▶ [TASK PROMPT] Repeat exactly, and only, the lines below starting at the line that contains "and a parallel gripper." and ending at the line that contains "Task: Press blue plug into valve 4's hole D", inclusive of both.

▶ [TASK DATA]
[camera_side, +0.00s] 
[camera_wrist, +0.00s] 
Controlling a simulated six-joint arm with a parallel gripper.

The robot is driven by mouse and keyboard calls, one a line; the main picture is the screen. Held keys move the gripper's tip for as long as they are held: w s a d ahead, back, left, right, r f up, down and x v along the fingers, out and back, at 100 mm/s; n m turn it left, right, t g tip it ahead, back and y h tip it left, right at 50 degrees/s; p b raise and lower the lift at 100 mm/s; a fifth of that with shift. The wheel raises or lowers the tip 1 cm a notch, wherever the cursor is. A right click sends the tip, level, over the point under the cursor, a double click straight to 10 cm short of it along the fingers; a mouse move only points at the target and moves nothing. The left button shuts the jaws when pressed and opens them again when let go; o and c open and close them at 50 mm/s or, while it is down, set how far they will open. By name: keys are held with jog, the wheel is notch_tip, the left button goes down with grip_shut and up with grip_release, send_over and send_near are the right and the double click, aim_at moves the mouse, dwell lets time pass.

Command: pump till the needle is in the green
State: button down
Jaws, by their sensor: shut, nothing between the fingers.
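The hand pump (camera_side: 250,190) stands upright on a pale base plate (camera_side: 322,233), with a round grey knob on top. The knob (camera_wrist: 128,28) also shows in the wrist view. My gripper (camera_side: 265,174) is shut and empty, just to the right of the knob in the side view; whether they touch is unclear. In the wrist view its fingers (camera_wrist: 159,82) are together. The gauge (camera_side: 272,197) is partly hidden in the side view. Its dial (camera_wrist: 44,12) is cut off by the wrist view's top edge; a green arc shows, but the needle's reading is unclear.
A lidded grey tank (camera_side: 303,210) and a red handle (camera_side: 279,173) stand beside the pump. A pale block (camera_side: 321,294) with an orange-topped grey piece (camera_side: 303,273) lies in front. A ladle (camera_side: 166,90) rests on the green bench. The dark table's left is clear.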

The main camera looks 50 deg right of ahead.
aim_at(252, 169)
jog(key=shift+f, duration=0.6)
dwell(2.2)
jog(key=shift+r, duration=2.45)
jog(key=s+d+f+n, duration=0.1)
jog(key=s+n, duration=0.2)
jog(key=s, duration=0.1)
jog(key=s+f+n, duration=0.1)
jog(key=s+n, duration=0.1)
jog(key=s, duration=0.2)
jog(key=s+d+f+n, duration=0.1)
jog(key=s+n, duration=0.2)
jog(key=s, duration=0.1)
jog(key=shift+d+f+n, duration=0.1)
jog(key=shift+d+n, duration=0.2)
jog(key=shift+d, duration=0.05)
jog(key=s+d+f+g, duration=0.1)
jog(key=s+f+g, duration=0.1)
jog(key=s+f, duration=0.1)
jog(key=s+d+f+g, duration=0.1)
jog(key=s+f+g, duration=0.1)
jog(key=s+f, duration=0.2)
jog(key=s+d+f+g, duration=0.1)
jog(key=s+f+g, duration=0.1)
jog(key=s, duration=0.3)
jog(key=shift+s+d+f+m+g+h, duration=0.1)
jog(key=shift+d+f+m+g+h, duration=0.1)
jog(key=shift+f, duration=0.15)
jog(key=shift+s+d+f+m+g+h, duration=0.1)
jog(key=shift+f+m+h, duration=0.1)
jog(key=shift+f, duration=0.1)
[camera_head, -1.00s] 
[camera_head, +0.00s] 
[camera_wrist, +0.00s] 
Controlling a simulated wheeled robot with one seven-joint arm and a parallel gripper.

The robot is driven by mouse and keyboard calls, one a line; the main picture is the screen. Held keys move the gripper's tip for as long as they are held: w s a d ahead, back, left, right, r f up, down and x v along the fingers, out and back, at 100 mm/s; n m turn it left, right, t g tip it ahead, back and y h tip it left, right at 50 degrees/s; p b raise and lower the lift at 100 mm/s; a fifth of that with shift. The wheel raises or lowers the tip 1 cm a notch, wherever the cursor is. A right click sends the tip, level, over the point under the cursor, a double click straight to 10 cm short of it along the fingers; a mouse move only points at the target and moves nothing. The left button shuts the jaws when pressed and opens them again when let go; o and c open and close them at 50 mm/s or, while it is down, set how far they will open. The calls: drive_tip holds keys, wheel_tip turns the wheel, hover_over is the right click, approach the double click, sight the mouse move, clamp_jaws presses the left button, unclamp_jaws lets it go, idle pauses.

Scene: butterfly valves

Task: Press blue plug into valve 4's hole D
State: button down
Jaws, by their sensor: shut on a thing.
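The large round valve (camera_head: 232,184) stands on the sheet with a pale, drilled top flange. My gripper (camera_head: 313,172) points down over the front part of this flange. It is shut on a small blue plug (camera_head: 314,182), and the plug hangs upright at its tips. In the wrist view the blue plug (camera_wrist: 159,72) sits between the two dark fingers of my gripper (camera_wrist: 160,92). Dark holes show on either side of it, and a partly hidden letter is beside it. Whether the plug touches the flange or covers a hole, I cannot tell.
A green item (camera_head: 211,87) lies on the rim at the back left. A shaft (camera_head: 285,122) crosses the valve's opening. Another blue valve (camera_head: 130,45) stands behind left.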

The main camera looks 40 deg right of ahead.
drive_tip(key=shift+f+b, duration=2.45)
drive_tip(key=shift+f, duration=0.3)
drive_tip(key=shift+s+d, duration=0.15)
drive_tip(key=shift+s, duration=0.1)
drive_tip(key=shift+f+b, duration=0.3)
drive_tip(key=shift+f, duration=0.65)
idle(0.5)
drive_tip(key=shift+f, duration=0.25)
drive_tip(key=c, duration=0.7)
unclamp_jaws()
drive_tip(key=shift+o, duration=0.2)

...

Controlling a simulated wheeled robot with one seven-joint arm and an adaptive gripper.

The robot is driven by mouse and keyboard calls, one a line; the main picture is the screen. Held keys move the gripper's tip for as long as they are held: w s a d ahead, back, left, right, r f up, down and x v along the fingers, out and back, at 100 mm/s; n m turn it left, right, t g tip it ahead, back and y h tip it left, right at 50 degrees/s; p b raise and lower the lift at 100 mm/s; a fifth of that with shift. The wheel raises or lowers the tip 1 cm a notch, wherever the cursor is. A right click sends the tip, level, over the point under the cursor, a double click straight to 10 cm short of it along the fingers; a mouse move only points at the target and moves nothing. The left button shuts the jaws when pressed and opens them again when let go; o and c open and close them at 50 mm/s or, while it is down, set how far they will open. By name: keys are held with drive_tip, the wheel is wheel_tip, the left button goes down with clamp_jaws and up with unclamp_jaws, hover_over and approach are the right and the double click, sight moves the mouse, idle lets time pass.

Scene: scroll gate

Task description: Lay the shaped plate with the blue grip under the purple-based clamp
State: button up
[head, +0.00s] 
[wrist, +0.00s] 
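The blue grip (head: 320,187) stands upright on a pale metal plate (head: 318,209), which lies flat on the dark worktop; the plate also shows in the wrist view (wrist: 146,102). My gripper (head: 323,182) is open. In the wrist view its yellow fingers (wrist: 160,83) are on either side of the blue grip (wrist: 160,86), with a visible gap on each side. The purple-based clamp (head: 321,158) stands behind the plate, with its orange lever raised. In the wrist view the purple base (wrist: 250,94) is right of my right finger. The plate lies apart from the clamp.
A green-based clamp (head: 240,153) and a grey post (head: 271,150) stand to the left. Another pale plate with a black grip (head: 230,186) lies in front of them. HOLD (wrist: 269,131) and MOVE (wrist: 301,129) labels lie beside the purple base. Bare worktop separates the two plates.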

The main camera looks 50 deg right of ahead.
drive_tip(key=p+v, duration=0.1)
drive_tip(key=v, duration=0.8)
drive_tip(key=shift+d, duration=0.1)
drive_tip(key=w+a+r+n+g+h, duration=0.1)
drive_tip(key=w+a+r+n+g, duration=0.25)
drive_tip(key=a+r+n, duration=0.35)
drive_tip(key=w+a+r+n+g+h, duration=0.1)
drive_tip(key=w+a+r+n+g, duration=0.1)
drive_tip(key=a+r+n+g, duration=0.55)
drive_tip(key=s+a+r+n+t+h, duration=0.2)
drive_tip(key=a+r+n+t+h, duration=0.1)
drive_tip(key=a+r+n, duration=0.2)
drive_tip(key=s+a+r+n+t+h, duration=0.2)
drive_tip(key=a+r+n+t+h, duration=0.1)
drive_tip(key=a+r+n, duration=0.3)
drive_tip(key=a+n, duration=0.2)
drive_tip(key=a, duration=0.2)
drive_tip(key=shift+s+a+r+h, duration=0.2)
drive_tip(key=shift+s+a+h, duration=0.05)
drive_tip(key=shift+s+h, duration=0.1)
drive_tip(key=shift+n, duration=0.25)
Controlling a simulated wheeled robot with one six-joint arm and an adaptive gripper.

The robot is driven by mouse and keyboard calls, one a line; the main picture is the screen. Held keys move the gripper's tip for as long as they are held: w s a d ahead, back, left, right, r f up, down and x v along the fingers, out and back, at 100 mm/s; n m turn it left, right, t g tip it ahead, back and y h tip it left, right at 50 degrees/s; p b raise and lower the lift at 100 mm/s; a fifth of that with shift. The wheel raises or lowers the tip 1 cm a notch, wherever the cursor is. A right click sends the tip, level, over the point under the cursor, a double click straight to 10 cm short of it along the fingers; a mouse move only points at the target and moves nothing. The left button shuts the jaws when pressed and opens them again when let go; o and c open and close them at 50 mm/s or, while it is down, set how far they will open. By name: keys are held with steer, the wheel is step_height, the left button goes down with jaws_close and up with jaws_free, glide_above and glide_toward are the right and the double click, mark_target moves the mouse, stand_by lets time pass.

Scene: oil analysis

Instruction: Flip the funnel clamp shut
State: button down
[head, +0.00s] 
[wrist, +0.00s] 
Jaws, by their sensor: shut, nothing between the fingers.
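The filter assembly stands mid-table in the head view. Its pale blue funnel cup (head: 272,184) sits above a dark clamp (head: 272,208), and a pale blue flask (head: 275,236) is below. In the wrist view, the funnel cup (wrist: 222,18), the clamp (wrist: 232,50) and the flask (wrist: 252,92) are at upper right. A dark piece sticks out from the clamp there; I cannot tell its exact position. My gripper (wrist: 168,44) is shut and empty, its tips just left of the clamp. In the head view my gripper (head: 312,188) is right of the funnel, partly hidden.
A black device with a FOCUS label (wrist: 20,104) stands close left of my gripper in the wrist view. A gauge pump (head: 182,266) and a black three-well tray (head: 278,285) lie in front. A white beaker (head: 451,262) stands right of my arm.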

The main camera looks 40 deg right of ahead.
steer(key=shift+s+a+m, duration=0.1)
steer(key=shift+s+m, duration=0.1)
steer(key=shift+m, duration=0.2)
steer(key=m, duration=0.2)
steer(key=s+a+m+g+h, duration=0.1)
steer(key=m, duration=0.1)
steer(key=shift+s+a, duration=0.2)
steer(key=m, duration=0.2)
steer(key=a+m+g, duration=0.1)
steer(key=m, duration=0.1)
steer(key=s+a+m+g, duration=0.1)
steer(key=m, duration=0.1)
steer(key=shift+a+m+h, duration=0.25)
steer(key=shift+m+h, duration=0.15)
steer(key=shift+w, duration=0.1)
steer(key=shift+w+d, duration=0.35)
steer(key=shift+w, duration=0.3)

--

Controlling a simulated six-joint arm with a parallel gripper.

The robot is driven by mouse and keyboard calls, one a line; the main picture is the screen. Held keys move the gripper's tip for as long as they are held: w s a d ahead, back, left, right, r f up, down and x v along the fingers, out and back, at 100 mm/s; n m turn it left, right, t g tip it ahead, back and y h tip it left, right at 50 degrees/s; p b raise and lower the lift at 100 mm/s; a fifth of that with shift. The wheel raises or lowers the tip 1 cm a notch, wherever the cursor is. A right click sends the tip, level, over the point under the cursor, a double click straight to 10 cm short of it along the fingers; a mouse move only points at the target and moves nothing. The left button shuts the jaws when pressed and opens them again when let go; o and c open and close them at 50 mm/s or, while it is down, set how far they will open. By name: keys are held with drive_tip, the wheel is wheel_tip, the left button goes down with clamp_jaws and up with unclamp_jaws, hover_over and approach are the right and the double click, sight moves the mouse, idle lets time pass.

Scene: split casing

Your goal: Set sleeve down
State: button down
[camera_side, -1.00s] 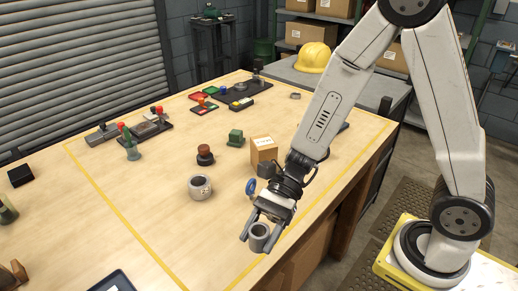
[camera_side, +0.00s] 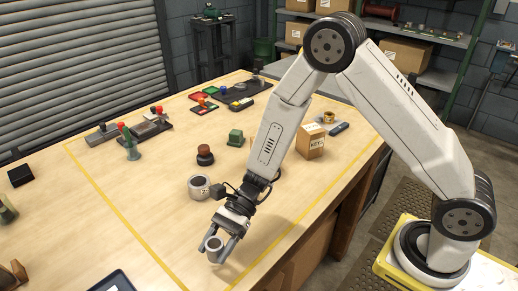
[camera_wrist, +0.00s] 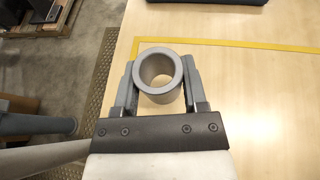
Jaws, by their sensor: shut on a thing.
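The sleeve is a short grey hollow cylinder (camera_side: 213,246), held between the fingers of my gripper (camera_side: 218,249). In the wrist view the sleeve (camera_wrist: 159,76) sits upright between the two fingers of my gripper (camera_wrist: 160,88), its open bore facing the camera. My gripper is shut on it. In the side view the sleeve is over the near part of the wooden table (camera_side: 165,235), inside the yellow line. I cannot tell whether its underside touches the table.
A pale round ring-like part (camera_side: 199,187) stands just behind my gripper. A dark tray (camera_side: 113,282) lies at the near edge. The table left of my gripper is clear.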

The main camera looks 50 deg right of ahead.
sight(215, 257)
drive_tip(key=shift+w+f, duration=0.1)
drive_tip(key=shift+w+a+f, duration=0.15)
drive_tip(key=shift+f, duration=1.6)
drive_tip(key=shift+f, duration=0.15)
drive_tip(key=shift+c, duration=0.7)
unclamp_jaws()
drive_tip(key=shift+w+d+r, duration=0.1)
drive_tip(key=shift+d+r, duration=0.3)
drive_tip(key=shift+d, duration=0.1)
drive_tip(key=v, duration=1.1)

▶ [SOLUTION]
Controlling a simulated wheeled robot with one seven-joint arm and a parallel gripper.

The robot is driven by mouse and keyboard calls, one a line; the main picture is the screen. Held keys move the gripper's tip for as long as they are held: w s a d ahead, back, left, right, r f up, down and x v along the fingers, out and back, at 100 mm/s; n m turn it left, right, t g tip it ahead, back and y h tip it left, right at 50 degrees/s; p b raise and lower the lift at 100 mm/s; a fifth of that with shift. The wheel raises or lowers the tip 1 cm a notch, wherever the cursor is. A right click sends the tip, level, over the point under the cursor, a double click straight to 10 cm short of it along the fingers; a mouse move only points at the target and moves nothing. The left button shuts the jaws when pressed and opens them again when let go; o and c open and close them at 50 mm/s or, while it is down, set how far they will open. The calls: drive_tip holds keys, wheel_tip turns the wheel, hover_over is the right click, approach the double click, sight the mouse move, clamp_jaws presses the left button, unclamp_jaws lets it go, idle pauses.

Scene: butterfly valves

Task: Press blue plug into valve 4's hole D

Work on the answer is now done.